There are those that will defend such things as necessities of circumstance. I wonder why those same people don’t afford others the same disgusting accommodation.

Sponsor terrorists, you say? You surely jest Mr. Good.

I am, in fact, far from joking. One such terrorist, Luis Posada, was recently set at liberty in the United States, who have refused to consider extradition requests from both Cuba and Venezuela, the latter in which he was legally imprisoned for years before escaping – which in truth was engineered by the Cuban American National Foundation.

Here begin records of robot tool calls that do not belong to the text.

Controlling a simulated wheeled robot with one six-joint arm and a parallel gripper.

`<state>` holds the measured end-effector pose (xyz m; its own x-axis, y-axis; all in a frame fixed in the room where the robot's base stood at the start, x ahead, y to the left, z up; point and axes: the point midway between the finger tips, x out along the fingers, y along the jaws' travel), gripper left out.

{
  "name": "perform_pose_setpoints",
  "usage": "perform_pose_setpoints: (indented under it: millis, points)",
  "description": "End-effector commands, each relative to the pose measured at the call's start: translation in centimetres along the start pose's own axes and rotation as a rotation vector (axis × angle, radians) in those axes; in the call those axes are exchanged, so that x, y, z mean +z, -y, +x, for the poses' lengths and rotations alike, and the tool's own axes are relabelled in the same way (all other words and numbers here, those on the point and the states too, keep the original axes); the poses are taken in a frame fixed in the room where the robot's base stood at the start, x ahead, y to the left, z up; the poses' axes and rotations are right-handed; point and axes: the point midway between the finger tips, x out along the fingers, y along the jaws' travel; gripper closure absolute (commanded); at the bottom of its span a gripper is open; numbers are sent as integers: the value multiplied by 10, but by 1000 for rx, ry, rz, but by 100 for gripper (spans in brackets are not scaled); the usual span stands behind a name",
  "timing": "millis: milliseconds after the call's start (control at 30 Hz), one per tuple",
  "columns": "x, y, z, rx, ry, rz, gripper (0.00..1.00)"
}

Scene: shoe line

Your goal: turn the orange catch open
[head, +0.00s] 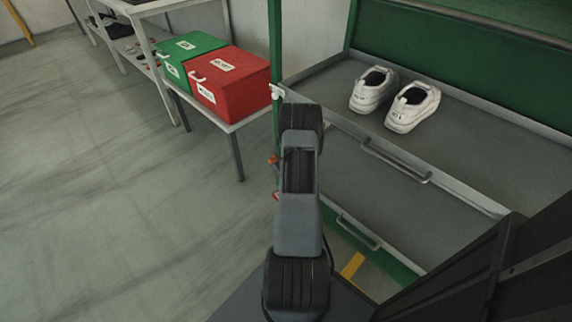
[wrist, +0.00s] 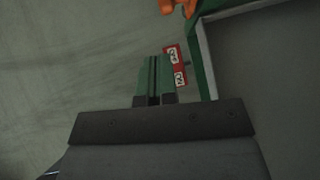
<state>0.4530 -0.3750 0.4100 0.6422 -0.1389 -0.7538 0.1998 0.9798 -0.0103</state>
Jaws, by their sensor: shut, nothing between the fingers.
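The orange catch (head: 272,159) sits on the left green post of the shoe rack, just left of my arm in the head view. In the wrist view the orange catch (wrist: 178,6) is at the top edge, partly cut off. My gripper (wrist: 154,60) is shut and empty, its two greenish fingers side by side. The fingertips are below and left of the catch in the picture, apart from it. A red-and-white label (wrist: 176,66) shows just right of the fingers. My arm hides the gripper in the head view.
The green post (wrist: 202,72) and grey drawer edge (wrist: 209,46) are right of the fingers. White shoes (head: 414,108) stand on the upper grey drawer, which has a handle (head: 397,161). Red (head: 232,86) and green boxes (head: 183,58) sit on a low table. Open floor lies left.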

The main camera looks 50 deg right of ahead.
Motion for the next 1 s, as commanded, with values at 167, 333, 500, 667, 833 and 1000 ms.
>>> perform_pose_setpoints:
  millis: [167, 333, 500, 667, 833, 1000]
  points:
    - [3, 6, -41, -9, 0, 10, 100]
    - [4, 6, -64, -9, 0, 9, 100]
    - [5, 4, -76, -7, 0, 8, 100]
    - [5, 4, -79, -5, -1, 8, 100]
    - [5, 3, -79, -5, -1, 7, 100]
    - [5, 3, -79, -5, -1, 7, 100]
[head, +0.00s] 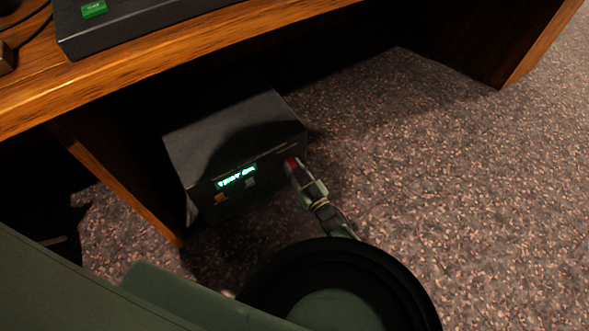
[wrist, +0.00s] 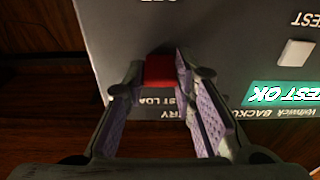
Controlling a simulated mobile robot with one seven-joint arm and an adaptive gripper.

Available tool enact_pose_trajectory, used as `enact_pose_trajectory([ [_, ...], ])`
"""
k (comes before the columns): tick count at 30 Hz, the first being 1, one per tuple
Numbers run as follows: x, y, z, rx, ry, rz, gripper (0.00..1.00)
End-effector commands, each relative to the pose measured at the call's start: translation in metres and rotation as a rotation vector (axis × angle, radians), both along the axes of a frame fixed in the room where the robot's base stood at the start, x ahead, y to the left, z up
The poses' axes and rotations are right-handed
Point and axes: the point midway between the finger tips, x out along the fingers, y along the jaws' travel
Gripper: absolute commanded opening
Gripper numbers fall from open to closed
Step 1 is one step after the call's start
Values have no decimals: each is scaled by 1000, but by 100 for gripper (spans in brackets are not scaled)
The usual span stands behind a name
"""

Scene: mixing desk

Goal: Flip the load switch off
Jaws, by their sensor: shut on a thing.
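The red load switch (wrist: 159,71) is on the front panel of a dark box (head: 235,140), and it also shows in the head view (head: 291,163) at the panel's right end. My gripper (wrist: 160,80) has a fingertip on each side of the red switch and is shut on it. In the head view my gripper (head: 295,172) reaches the panel from the front right. The lettering beside the switch, partly hidden by the fingers, appears upside down in the wrist view. A green display (wrist: 285,94) reads TEST OK. I cannot tell the switch's position for certain.
A grey button (wrist: 296,53) is near the display. An orange button (head: 220,198) is at the panel's lower left. The box stands under a wooden desk (head: 170,60), with a wooden side panel (head: 120,190) on its left. Speckled carpet (head: 440,170) is clear to the right.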

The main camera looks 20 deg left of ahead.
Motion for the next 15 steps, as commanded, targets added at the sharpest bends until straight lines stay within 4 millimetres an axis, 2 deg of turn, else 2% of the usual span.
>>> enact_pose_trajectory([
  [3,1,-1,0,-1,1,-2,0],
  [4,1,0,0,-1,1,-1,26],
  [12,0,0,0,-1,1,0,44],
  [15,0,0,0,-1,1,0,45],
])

Posada was a CIA asset in Latin America in the 1960’s, and perhaps beyond, and has been linked to the bombing of a Cuban airliner in 1976 that killed 73 innocent people. And yet, Posada, one of the principals in Ollie North’s Nicaraguan adventures in the 80’s, is a free man. Meanwhile, hundreds of detainees are still being held captive at Guantanamo Bay beyond their rights under international and human rights laws.

They’re terrorists, though. Why in God’s name should they be afforded rights?

I have argued in the past that the demoralization of our principles with regards to our conduct in War 2.0 has stripped us of the moral high ground, if we ever held it in the first place. Again, there are those that disagree with that sentiment, most of whom don’t have to witness people being tortured. They can, quite comfortably, sit a world away and condone such actions and then, rather stunningly, claim that we should be ever vigilant of terrorist attacks on home soil.

And what, do you suppose, might inspire such attacks?

Certainly not our blatant hypocrisy. After all, we’re fighting monsters bent on global domination, the complete destruction of our way of life and the rest of that idiotic bather.

If you honestly believe that al-Qaeda has the power to undertake, or even influence, a ‘global uprising’ that would see us in chains, you are, no offense intended, delusional. Ironically, it’s not really your fault. Most of us have been so sold on the idea that it has almost become fact.

And God forbid any of us question that.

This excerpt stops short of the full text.